How do you Protect an Idea?

Elliott Stapleton Confidentiality and Nondisclosure Agreement

An individual, startup business, or established company may have an idea or concept that is unique but not protectable by a patent. This can include a business model, formulas, recipes, processes, product concepts, marketing plans, unique sources for supplies, assembly processes, or customer lists (otherwise known as “Trade Secrets”).

The protection of your trade secrets is essential to maintaining a competitive advantage.

How can a startup business protect its Trade Secrets?

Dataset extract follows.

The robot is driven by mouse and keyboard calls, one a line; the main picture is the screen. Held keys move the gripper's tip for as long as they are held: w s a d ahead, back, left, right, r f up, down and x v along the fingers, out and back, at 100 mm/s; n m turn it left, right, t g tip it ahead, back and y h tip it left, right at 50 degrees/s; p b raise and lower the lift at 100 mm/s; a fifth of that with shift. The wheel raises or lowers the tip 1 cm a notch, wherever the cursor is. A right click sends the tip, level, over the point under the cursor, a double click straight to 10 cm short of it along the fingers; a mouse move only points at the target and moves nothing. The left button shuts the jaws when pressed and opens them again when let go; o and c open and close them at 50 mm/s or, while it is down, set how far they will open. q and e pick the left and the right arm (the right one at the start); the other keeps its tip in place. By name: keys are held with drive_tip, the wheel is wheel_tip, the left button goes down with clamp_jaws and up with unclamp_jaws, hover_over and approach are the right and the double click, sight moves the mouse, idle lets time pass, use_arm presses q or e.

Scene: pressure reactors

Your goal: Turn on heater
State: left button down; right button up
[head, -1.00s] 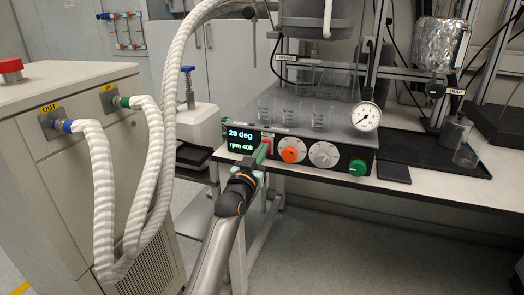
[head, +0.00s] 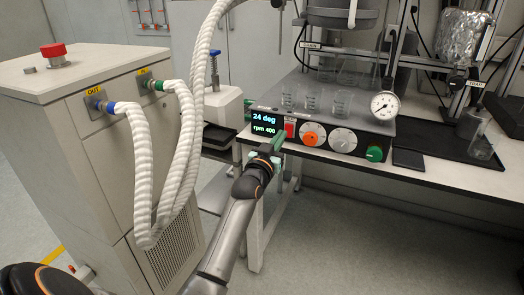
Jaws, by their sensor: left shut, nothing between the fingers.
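The heater (head: 322,139) is a flat unit on the bench with a dark front panel. Its display (head: 264,123) reads 24 deg and rpm 400. Right of the display are a red switch (head: 290,130), an orange knob (head: 312,135), a white knob (head: 343,141) and a green knob (head: 375,154). My left gripper (head: 276,146), with green fingers, is shut and empty in front of the panel, just below and left of the red switch. It appears apart from the switch. My right gripper is not in view.
Several glass beakers (head: 312,102) and a pressure gauge (head: 384,105) are on the heater's top. A cabinet (head: 115,160) with white hoses (head: 185,150) and a red button (head: 53,51) stands at left. The floor at the lower right is clear.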

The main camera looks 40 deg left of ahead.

As the name suggests, the subject of a trade secret must remain secret and there must be adequate measures to protect the secrecy. That means it must not be public knowledge or of general knowledge in the trade or industry. If the secret is disclosed, or there are not adequate measures to guard the secrecy, competitors can take advantage of the trade secret.

What are adequate measures for protecting a Trade Secret?

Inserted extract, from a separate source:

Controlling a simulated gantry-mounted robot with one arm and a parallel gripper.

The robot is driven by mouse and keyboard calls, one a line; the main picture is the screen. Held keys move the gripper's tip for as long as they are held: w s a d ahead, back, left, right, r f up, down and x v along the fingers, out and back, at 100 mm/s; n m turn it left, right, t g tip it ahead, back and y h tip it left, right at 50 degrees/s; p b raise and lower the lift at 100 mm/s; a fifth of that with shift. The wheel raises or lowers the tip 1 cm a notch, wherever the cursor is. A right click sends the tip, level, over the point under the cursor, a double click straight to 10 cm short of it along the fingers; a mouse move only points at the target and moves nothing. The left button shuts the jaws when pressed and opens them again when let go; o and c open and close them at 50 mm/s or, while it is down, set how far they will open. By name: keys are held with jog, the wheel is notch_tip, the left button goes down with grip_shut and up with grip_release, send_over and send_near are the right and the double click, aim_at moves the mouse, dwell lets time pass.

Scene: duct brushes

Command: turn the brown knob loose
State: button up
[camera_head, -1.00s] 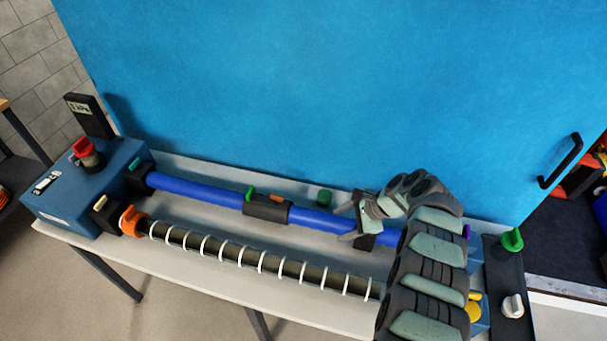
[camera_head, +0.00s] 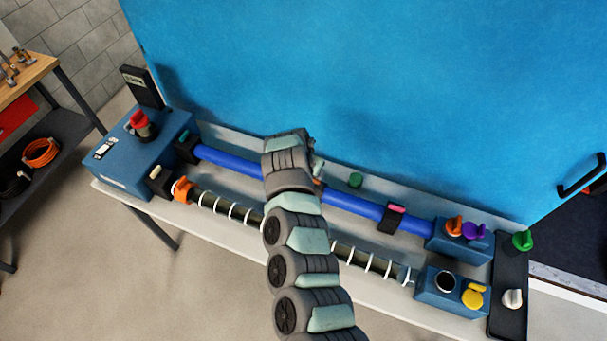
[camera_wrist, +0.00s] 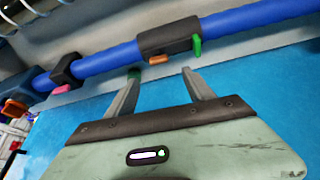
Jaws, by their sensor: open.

While there are no fixed rules as to what are “adequate” measures, there are best practices that must always be followed:

1.   Never disclose confidential information, to anyone who has not signed a nondisclosure agreement or without a confidential relationship.

2.  Have password protection on all software that contains Trade secrets and limit an employee or contractor’s ability to place the trade secrets on a personal computer.

3.  Maintain a policy that all business records must be returned after separation with an employee or contractor.

4.  Never disclose any aspect of the trade secret publicly.

The best practice to ensure your trade secrets are protected is to conduct an annual audit. Through this process, you can identify your trade secrets, determine the steps that can be taken to protect their secrecy, update your company passwords, and test your security measures.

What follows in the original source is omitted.